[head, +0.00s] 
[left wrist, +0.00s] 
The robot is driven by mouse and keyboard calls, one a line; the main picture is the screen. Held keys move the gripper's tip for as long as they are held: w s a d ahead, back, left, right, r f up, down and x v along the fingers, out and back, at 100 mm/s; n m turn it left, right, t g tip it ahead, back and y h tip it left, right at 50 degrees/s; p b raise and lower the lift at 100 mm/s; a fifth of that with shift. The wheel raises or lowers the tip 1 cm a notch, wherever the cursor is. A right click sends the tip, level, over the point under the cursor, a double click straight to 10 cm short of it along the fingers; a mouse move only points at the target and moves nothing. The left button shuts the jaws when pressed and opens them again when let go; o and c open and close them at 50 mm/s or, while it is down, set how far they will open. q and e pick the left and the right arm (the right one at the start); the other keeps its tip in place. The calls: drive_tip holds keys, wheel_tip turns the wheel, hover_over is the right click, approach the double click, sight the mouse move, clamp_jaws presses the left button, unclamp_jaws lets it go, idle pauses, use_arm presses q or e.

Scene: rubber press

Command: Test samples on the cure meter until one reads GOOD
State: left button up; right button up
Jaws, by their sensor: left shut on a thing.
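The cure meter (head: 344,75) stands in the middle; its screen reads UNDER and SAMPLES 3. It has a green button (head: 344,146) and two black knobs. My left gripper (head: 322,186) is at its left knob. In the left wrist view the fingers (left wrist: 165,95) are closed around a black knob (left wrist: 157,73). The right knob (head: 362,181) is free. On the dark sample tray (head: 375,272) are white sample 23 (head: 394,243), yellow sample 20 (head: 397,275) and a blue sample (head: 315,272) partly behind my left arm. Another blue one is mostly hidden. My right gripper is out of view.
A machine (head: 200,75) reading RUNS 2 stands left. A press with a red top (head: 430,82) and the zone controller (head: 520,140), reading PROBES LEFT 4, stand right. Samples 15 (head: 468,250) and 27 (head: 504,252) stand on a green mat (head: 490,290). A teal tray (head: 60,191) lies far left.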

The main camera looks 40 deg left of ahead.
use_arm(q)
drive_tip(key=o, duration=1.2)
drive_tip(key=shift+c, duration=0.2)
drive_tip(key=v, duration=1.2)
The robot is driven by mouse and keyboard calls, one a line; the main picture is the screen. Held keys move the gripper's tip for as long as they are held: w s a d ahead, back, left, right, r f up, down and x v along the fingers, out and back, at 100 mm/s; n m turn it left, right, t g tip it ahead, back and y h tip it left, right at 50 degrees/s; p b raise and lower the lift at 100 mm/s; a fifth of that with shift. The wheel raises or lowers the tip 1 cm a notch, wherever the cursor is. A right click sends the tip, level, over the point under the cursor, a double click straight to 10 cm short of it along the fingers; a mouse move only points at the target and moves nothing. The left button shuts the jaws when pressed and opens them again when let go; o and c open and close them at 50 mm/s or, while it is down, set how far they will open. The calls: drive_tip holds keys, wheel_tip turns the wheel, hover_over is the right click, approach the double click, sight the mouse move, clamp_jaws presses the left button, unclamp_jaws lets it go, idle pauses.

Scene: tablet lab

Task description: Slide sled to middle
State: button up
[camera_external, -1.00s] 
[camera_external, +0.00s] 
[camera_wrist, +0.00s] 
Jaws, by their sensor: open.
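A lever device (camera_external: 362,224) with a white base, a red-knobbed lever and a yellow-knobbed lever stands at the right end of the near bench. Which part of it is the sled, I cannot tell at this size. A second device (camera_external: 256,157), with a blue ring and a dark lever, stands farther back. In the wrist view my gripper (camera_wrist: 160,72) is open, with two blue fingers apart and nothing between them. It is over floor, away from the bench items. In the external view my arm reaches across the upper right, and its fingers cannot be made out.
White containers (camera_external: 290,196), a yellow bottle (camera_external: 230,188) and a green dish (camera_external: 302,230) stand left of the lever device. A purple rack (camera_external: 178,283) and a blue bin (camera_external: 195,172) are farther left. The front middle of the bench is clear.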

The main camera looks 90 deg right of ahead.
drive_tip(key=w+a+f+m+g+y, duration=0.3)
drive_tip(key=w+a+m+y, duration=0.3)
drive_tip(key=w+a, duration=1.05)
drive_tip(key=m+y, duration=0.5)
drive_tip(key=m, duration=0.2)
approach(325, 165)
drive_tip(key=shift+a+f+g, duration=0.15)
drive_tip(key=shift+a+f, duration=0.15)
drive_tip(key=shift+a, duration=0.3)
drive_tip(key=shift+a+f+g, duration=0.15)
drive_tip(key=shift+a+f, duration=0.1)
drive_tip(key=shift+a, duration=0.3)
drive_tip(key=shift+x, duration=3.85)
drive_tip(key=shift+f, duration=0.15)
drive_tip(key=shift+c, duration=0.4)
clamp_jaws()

---

> WHAT IS REQUIRED: Emit the records above again, exactly, with no line skipped.

> RESULT:
[head, +0.00s] 
[left wrist, +0.00s] 
The robot is driven by mouse and keyboard calls, one a line; the main picture is the screen. Held keys move the gripper's tip for as long as they are held: w s a d ahead, back, left, right, r f up, down and x v along the fingers, out and back, at 100 mm/s; n m turn it left, right, t g tip it ahead, back and y h tip it left, right at 50 degrees/s; p b raise and lower the lift at 100 mm/s; a fifth of that with shift. The wheel raises or lowers the tip 1 cm a notch, wherever the cursor is. A right click sends the tip, level, over the point under the cursor, a double click straight to 10 cm short of it along the fingers; a mouse move only points at the target and moves nothing. The left button shuts the jaws when pressed and opens them again when let go; o and c open and close them at 50 mm/s or, while it is down, set how far they will open. q and e pick the left and the right arm (the right one at the start); the other keeps its tip in place. The calls: drive_tip holds keys, wheel_tip turns the wheel, hover_over is the right click, approach the double click, sight the mouse move, clamp_jaws presses the left button, unclamp_jaws lets it go, idle pauses, use_arm presses q or e.

Scene: rubber press

Command: Test samples on the cure meter until one reads GOOD
State: left button up; right button up
Jaws, by their sensor: left shut on a thing.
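The cure meter (head: 344,75) stands in the middle; its screen reads UNDER and SAMPLES 3. It has a green button (head: 344,146) and two black knobs. My left gripper (head: 322,186) is at its left knob. In the left wrist view the fingers (left wrist: 165,95) are closed around a black knob (left wrist: 157,73). The right knob (head: 362,181) is free. On the dark sample tray (head: 375,272) are white sample 23 (head: 394,243), yellow sample 20 (head: 397,275) and a blue sample (head: 315,272) partly behind my left arm. Another blue one is mostly hidden. My right gripper is out of view.
A machine (head: 200,75) reading RUNS 2 stands left. A press with a red top (head: 430,82) and the zone controller (head: 520,140), reading PROBES LEFT 4, stand right. Samples 15 (head: 468,250) and 27 (head: 504,252) stand on a green mat (head: 490,290). A teal tray (head: 60,191) lies far left.

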The main camera looks 40 deg left of ahead.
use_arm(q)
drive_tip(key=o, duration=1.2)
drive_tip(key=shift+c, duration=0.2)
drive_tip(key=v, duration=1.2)
The robot is driven by mouse and keyboard calls, one a line; the main picture is the screen. Held keys move the gripper's tip for as long as they are held: w s a d ahead, back, left, right, r f up, down and x v along the fingers, out and back, at 100 mm/s; n m turn it left, right, t g tip it ahead, back and y h tip it left, right at 50 degrees/s; p b raise and lower the lift at 100 mm/s; a fifth of that with shift. The wheel raises or lowers the tip 1 cm a notch, wherever the cursor is. A right click sends the tip, level, over the point under the cursor, a double click straight to 10 cm short of it along the fingers; a mouse move only points at the target and moves nothing. The left button shuts the jaws when pressed and opens them again when let go; o and c open and close them at 50 mm/s or, while it is down, set how far they will open. The calls: drive_tip holds keys, wheel_tip turns the wheel, hover_over is the right click, approach the double click, sight the mouse move, clamp_jaws presses the left button, unclamp_jaws lets it go, idle pauses.

Scene: tablet lab

Task description: Slide sled to middle
State: button up
[camera_external, -1.00s] 
[camera_external, +0.00s] 
[camera_wrist, +0.00s] 
Jaws, by their sensor: open.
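A lever device (camera_external: 362,224) with a white base, a red-knobbed lever and a yellow-knobbed lever stands at the right end of the near bench. Which part of it is the sled, I cannot tell at this size. A second device (camera_external: 256,157), with a blue ring and a dark lever, stands farther back. In the wrist view my gripper (camera_wrist: 160,72) is open, with two blue fingers apart and nothing between them. It is over floor, away from the bench items. In the external view my arm reaches across the upper right, and its fingers cannot be made out.
White containers (camera_external: 290,196), a yellow bottle (camera_external: 230,188) and a green dish (camera_external: 302,230) stand left of the lever device. A purple rack (camera_external: 178,283) and a blue bin (camera_external: 195,172) are farther left. The front middle of the bench is clear.

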The main camera looks 90 deg right of ahead.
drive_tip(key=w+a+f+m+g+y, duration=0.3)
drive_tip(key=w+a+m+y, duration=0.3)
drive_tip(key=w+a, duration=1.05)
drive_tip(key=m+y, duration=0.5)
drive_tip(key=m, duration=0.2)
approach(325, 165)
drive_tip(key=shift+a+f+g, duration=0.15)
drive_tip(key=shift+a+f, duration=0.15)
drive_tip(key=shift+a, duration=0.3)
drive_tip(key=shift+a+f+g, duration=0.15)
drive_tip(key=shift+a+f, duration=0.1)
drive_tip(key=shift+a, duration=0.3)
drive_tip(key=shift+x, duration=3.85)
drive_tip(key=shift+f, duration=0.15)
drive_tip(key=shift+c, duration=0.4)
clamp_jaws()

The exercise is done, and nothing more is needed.